Come è noto, tale periodizzazione, che fa risalire l’inizio dell’Antropocene al 1784, con una radicale intensificazione nel secondo dopoguerra[25] è stata proposta da Crutzen in uno studio comparso su Nature nel 2002[26] e poi accettata dalla GSA (Geological Society of America) con una dichiarazione firmata dai membri della Stratigraphy Commission of the Geological Society of London[27]. Come sosteneva tra gli altri Günther Anders, le epoche della tecnica non sono reversibili, per questa ragione l’uomo rimarrà un agente geologico per ancora molti anni a venire, per questo, come sostiene lo stesso Crutzen, sviluppare strategie globali per mitigare l’impatto umano e per preservare la sostenibilità degli ecosistemi dalla azione invasiva dell’uomo è il compito per ogni umanità futura che voglia in qualche modo continuare a esistere su questo pianeta, a avere una storia.
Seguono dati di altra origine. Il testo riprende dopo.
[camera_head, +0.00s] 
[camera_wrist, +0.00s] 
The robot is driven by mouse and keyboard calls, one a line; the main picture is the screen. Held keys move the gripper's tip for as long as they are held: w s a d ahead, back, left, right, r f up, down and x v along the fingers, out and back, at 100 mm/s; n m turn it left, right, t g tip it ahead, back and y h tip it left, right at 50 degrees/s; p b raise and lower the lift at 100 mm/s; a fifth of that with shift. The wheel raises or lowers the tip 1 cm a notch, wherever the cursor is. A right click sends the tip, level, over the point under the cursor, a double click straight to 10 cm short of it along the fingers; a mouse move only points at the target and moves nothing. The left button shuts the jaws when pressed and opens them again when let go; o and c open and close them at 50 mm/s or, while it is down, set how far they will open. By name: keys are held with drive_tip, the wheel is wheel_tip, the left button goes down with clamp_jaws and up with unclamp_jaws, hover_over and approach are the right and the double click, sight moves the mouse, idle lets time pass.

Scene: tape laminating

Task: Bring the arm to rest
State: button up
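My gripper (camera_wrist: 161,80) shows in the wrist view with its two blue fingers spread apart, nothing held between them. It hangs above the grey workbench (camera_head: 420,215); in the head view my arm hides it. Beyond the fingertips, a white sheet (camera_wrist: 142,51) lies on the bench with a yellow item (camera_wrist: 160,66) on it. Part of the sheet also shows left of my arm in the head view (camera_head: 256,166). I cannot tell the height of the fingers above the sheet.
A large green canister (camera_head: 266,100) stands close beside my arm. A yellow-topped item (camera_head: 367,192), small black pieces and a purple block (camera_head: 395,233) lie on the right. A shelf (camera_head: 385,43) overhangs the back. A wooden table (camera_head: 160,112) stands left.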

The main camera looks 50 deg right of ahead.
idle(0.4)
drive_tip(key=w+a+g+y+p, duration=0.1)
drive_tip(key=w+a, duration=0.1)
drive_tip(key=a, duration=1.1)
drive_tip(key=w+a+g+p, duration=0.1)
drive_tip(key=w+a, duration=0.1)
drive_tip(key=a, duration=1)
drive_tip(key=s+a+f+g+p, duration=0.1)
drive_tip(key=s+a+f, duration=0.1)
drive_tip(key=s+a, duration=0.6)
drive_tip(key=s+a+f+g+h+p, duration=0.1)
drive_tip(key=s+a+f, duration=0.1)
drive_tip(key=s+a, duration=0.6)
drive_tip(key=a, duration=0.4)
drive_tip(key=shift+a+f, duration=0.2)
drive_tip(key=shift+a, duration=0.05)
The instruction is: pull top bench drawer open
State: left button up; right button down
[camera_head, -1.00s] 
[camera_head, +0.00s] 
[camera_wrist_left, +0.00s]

Questa nuova concezione di storia ci porta a considerare una rinaturalizzazione della specie umana come una specie tra le specie. L’immorsatura tra storia universale e storia della specie porta Chakrabarty a teorizzare una «Storia universale negativa»[28]. Il concetto di specie è un «universale negativo», che non può avere alcun contenuto determinato. Lo storico indiano sembrerebbe qui fare riferimento alla critica kantiana all’estensione dell’idea di totalità nel concetto dell’intelletto, affermando che un che di universale come la specie non ha mai un’intuizione sensibile corrispondente; noi non intuiamo mai la specie come intero, ma sempre come particolare, intuiamo la specie umana ora come questo uomo, ora come quest’altro. Ma quando si parla di crisi climatica, come possibilità di nullificazione delle specie e si cercano soluzioni che tengano in conto le esigenze di varie specie di viventi, nel progettare una nuova modalità di coesistenza, il concetto di specie, o come vedremo dopo il destino, seppur nella sua indeterminatezza lavora come idea regolativa. Inoltre, il concetto stesso di climate change per la vastità delle sue cause, effetti e implicazioni resta in qualche modo indeterminato.

il cambiamento climatico, pensato attraverso il lavoro dei climatologi, ci mostra l’effetto delle nostre azioni come specie. Specie potrebbe essere il nome o il simbolo per una nuova ed emergente storia universale che appare nel momento del pericolo costituito dal cambiamento climatico. Ma non potremo mai comprendere questo universale. Non si tratta infatti di un universale hegeliano che sorge dialetticamente dal movimento storico. Il cambiamento climatico ci pone una domanda sulla collettività umana, mirando a una figura dell’universale che eccede la nostra capacità di esperire il mondo. Sembra piuttosto un universale che emerge da un condiviso senso di catastrofe. Potremmo chiamarlo provvisoriamente «storia universale negativa»[29].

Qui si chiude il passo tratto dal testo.